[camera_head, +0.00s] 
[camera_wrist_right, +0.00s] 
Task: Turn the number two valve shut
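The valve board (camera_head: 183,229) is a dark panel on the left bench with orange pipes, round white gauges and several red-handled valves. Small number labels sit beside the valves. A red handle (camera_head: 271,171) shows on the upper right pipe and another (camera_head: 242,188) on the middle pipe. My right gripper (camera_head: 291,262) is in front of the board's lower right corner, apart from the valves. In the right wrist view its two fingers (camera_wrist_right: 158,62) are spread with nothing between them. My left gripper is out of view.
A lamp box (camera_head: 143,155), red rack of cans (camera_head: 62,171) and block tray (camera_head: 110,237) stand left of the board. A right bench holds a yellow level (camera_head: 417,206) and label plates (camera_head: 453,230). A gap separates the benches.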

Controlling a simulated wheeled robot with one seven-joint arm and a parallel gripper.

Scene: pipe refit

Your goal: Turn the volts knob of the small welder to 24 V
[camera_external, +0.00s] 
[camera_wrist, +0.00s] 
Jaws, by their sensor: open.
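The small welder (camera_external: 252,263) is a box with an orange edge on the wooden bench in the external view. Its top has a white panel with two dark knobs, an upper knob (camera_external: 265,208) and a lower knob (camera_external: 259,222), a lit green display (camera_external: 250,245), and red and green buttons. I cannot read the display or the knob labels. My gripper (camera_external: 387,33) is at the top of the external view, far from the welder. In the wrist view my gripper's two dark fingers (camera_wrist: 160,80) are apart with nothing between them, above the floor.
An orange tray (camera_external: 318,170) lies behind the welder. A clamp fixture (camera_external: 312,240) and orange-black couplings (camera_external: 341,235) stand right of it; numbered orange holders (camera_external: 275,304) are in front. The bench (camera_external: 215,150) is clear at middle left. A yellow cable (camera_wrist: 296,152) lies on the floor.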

________________________________________

Print all of the data exactly as it was given.

■ Answer below:
[camera_head, +0.00s] 
[camera_wrist_right, +0.00s] 
Task: Turn the number two valve shut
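The valve board (camera_head: 183,229) is a dark panel on the left bench with orange pipes, round white gauges and several red-handled valves. Small number labels sit beside the valves. A red handle (camera_head: 271,171) shows on the upper right pipe and another (camera_head: 242,188) on the middle pipe. My right gripper (camera_head: 291,262) is in front of the board's lower right corner, apart from the valves. In the right wrist view its two fingers (camera_wrist_right: 158,62) are spread with nothing between them. My left gripper is out of view.
A lamp box (camera_head: 143,155), red rack of cans (camera_head: 62,171) and block tray (camera_head: 110,237) stand left of the board. A right bench holds a yellow level (camera_head: 417,206) and label plates (camera_head: 453,230). A gap separates the benches.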

Controlling a simulated wheeled robot with one seven-joint arm and a parallel gripper.

Scene: pipe refit

Your goal: Turn the volts knob of the small welder to 24 V
[camera_external, +0.00s] 
[camera_wrist, +0.00s] 
Jaws, by their sensor: open.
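The small welder (camera_external: 252,263) is a box with an orange edge on the wooden bench in the external view. Its top has a white panel with two dark knobs, an upper knob (camera_external: 265,208) and a lower knob (camera_external: 259,222), a lit green display (camera_external: 250,245), and red and green buttons. I cannot read the display or the knob labels. My gripper (camera_external: 387,33) is at the top of the external view, far from the welder. In the wrist view my gripper's two dark fingers (camera_wrist: 160,80) are apart with nothing between them, above the floor.
An orange tray (camera_external: 318,170) lies behind the welder. A clamp fixture (camera_external: 312,240) and orange-black couplings (camera_external: 341,235) stand right of it; numbered orange holders (camera_external: 275,304) are in front. The bench (camera_external: 215,150) is clear at middle left. A yellow cable (camera_wrist: 296,152) lies on the floor.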

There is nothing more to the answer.